The interest expense increase of $42 thousand for the nine months ended June 30, 2022 as compared to the prior year period is related to the TS U.S. division entering into multiple multi-year contracts starting in the second quarter of fiscal year 2021 causing fiscal year 2022 to increase due to a full nine months of interest expense incurred. Payments on these agreements contain both principal and interest expense. See Note 10 in Item 1 to this Quarterly Report on Form 10-Q for details.
Income Taxes
The income tax expense of $28 thousand for the nine months ended June 30, 2022 is primarily driven by minimum state tax expenses, as the Company continues to maintain a full valuation allowance on their operations. The income tax expense of $868 thousand for the nine months ended June 30, 2021 was primarily driven by an increase in the valuation allowance against deferred tax assets in the period, offset by a benefit recorded for the change in tax law, allowing for the immediate deduction of covered expense incurred through the Paycheck Protection Program.
We have in general historically calculated the provision for income taxes during interim reporting periods by applying an estimate of the annual effective tax rate for the full calendar year to ordinary income or loss for the reporting period. However, we used a discrete effective tax rate method to calculate income taxes for the quarter ended June 30, 2022 because we determined that our ordinary income or loss cannot be reliably estimated and small changes in estimated ordinary income would result in significant changes in the estimated annual effective tax rates.
Liquidity and Capital Resources
Our primary source of liquidity is our cash and cash equivalents, which increased by $1.4 million to $21.4 million as of June 30, 2022 from $20.0 million as of September 30, 2021.
Our significant sources of cash for the nine months ended June 30, 2022 included an increase in deferred revenue of $2.9 million, an increase of $2.1 million in net amount received under the line-of-credit agreement, and a decrease in accounts receivable and long-term receivable of $2.1 million.
Our significant uses of cash for the nine months ended June 30, 2022 were primarily related to a decrease in accounts payable and accrued expenses and other long-term liabilities of $2.1 million, an increase in inventory of $1.6 million, repayment of life insurance policy loans of $0.9 million, repayments on debt of $0.7 million, and purchases of property, equipment, and improvements of $0.2 million.
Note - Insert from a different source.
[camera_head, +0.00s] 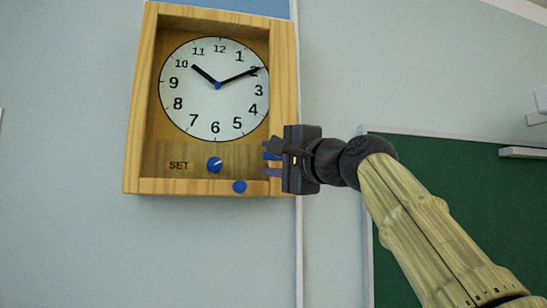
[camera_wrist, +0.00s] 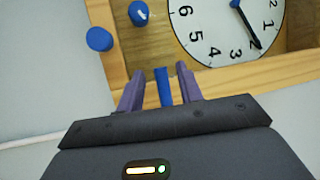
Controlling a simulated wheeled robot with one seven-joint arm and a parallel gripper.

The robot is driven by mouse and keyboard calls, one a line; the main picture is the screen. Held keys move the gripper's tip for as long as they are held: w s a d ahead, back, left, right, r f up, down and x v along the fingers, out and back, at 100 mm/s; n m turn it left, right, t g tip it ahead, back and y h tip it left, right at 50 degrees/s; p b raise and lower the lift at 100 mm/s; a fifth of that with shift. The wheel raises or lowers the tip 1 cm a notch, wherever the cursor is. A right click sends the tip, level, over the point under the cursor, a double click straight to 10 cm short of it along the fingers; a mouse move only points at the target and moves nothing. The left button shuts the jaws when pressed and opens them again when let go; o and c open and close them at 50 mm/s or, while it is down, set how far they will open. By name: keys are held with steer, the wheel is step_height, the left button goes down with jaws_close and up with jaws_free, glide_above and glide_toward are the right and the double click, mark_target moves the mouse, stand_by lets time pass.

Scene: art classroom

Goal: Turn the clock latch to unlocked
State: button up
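The wooden clock (camera_head: 284,85) hangs on the wall in the head view, with a white dial, and its wooden side (camera_wrist: 245,78) shows in the wrist view. A narrow blue latch (camera_wrist: 163,88) sticks out from the clock's right side; a little of it shows in the head view (camera_head: 271,156). My gripper (camera_head: 269,158) is at the clock's lower right side. In the wrist view its two purple fingers (camera_wrist: 160,77) stand open on either side of the latch, with a gap visible on each side. The latch's locked or unlocked marking is hidden.
A blue knob with a white mark (camera_head: 215,165) sits beside the word SET below the dial. A round blue knob (camera_head: 239,187) is on the clock's lower edge. A green chalkboard (camera_head: 465,185) is at the right. The wall below the clock is clear.

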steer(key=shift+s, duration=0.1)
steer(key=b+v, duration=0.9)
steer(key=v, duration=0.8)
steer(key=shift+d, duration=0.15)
Our cash held by our foreign subsidiary in the United Kingdom totaled approximately $8.9 million as of June 30, 2022 and consisted of 0.4 million Euros, 0.3 million British Pounds, and 8.3 million U.S. Dollars. This cash is included in our total cash and cash equivalents reported within our financial statements.
As of June 30, 2022 and September 30, 2021, the Company maintained a line of credit with a capacity of up to $15.0 million for inventory accessible to both the HPP and TS segments. This line of credit also includes availability of a limited cash withdrawal of up to $1.0 million. An amount of $12.0 million and $14.1 million were available as of June 30, 2022 and September 30, 2021, respectively. As of June 30, 2022 and September 30, 2021 there were no cash withdrawals outstanding. For a further discussion of the Company’s line of credit, including its financial covenants, see Item 1, Note 10 “Notes Payable and Line of Credit.”
If cash generated from operations is insufficient to satisfy working capital requirements, we may need to access funds through bank loans or other means. If we are unable to secure additional financing, we may not be able to complete development or enhancement of products, take advantage of future opportunities, respond to competition, retain key employees, or continue to effectively operate our business.
Based on our current plans and business conditions, management believes that the Company’s available cash and cash equivalents, the cash generated from operations, and availability on our line of credit will be sufficient to provide for the Company’s working capital and capital expenditure requirements for at least 12 months from the date of this filing.